Accordingly, if the controller 53 detects the missing tooth and then one tooth period until the detection of a TDC position (step 204; yes), then the controller 53 determines that the engine is rotating in the forward direction. As a result, the controller 53 sends a signal to controller 53 to fire the fuel injectors 32 in their normal firing order (step 208).

If, in step 204, the controller 53 detects the missing tooth, but does not detect only one tooth period until the detection of a TDC position (step 204; no), then the controller 53 determines if it detects a TDC position after five tooth periods (step 206). If so (step 206; yes), then the controller 53 determines that the engine 10 is rotating in reverse. Then, the controller 53 may alter the firing order of cylinders C1-C6, e.g., by reversing the firing order of the fuel injections 32 if the engine 10 can be operated in reverse (step 210). Alternatively, fuel injection may be disabled if the engine 10 is unable to operate in reverse.

In step 206, the controller 53 may detect the missing tooth, but may not detect one or five tooth periods before detecting the next TDC position (step 206; no). This may occur, for example, in cold start conditions, low battery conditions, etc., as described above in connection with step 106. Then, control may proceed back to step 200, and the controller 53 may detect the missing tooth again and may repeat the steps described above.

Alternatively, the disk 56 may be disposed on the camshaft instead of the crankshaft 24. As a result, the disk 56 may rotate once during each four-stroke cycle, i.e., 720° of crankshaft rotation. Therefore, when performing either of the methods described above and shown in FIGS. 4 and 5, the controller 53 may be programmed to recognize that the TDC position first detected after detecting the missing tooth is specifically the TDC position of cylinder C5 when the engine 10 is rotating in the forward direction and the TDC position of cylinder C1 when the engine 10 is rotating in the reverse direction.

INDUSTRIAL APPLICABILITY

The disclosed method for detecting rotation direction may be applicable to any machine that includes a rotatable shaft. The disclosed method for detecting rotation direction may detect the rotation direction of the rotatable shaft. For example, rotation direction of a crankshaft of an engine may be detected so that a firing of fuel injectors in the engine may be stopped or a firing order of the fuel injectors may be adjusted when the engine is rotating in the reverse direction.

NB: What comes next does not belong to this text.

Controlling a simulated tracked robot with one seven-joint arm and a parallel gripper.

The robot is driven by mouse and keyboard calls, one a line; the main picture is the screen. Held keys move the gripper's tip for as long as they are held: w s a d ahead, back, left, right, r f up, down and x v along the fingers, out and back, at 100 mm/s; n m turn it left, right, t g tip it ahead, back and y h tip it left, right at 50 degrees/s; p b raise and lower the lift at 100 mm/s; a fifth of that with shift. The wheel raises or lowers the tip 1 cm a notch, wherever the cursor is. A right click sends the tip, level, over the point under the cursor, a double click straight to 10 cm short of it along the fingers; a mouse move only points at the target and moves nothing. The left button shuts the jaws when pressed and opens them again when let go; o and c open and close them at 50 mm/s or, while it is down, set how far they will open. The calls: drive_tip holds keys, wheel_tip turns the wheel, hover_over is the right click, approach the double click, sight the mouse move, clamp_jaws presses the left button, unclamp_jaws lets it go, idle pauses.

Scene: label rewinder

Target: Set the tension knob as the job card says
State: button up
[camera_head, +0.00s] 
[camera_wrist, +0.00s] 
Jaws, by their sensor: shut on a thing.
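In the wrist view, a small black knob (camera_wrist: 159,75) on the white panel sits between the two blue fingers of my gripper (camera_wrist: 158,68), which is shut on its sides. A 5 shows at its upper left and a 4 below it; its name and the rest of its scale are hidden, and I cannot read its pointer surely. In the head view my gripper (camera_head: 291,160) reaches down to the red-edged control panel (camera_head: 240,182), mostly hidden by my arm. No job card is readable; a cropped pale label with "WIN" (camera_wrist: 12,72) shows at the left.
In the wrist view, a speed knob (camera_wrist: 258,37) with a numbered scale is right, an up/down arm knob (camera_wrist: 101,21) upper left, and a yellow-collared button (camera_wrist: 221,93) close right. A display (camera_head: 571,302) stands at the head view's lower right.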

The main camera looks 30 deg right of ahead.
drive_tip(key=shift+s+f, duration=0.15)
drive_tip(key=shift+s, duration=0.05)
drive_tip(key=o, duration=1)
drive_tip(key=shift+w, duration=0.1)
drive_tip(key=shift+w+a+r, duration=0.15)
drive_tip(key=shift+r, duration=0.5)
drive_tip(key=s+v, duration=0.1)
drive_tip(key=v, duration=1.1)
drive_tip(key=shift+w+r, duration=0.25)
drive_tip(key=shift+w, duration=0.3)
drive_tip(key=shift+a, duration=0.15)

The disk 56 rotates in synchronization with the engine crankshaft 24. As each tooth passes the sensor 57, a signal is transmitted to the controller 53. An active timing sensor may be implemented and may read variable tooth patterns, e.g., the tooth width to notch width ratio is 80/20, 60/40, and 50/50 in different sets of zones, on a special timing gear that acts as an encoder. Alternatively, the sensor 57 may be a passive timing sensor, which may read teeth 4a-4e, 4g-4x themselves, which is less costly. Teeth 4a-4e, 4g-4x may have a tooth width to notch width ratio of 50/50. Furthermore, a single sensor 57 may be implemented, which also may minimize costs and may require a less complex control program. Moreover, the disk 56 may be formed by a regular gear and does not require any special teeth or special tooth pattern, which may be easier to manufacture.

The controller 53 may calculate tooth periods, e.g., the periods of time that pass between the detection of the falling edges of two adjacent teeth 4a-4e, 4g-4x. At least one of the teeth on the disk 56 may be milled out to form the missing tooth, e.g., zone 2f. After detecting this missing tooth, the controller 53 monitors the sequence of tooth periods immediately following the detection of the missing tooth to determine whether the engine is rotating in the forward or reverse direction. Thus, the construction of the disk 56 with the missing tooth acting as the base marker may be less expensive and easier to manufacture.

The rotation direction of the engine 10 can be determined using the single sensor 57 and the disk 56 with the missing tooth by monitoring the tooth period sequence immediately following the detection of the missing tooth. Alternatively, the rotation direction of the engine 10 may be determined by detecting the passage of the missing tooth past the sensor 57 and counting the number of zones 2a-2e, 2g -2x that pass the sensor 57 thereafter until the detection of the TDC position, e.g., by detecting a local maximum tooth period. By implementing the disclosed methods for determining the rotation direction of the engine 10, the controller 53 and the sensor 57 may capture tooth periods at high engine speeds and may require less microprocessor execution time to run the tooth period capturing program stored in the controller 53.

Furthermore, detection of the TDC position of cylinders C1-C6 may also be useful to determine whether the controller 53 actually detected the missing tooth or if there is a variation in engine performance that causes the controller 53 to output that it detects the missing tooth without the missing tooth actually being sensed by the sensor 57. For example, under cold start conditions, hydraulic fluid in a transmission may have a low temperature, which increases viscosity of the oil. As a result, torsional forces may be imposed on the engine 10, which causes the engine speed to vary. Thus, the controller 53 may output that the missing tooth has been detected without the missing tooth actually being sensed by the sensor 57. In another example, the battery power may be so low that the engine speed drops, which may cause the controller 53 to confuse a drop in engine speed with the detection of the missing tooth.

It will be apparent to those skilled in the art that various modifications and variations can be made to the method for detecting engine rotation direction. Other embodiments will be apparent to those skilled in the art from consideration of the specification and practice of the disclosed method for detecting engine rotation direction. It is intended that the specification and examples be considered as exemplary only, with a true scope being indicated by the following claims-and their equivalents.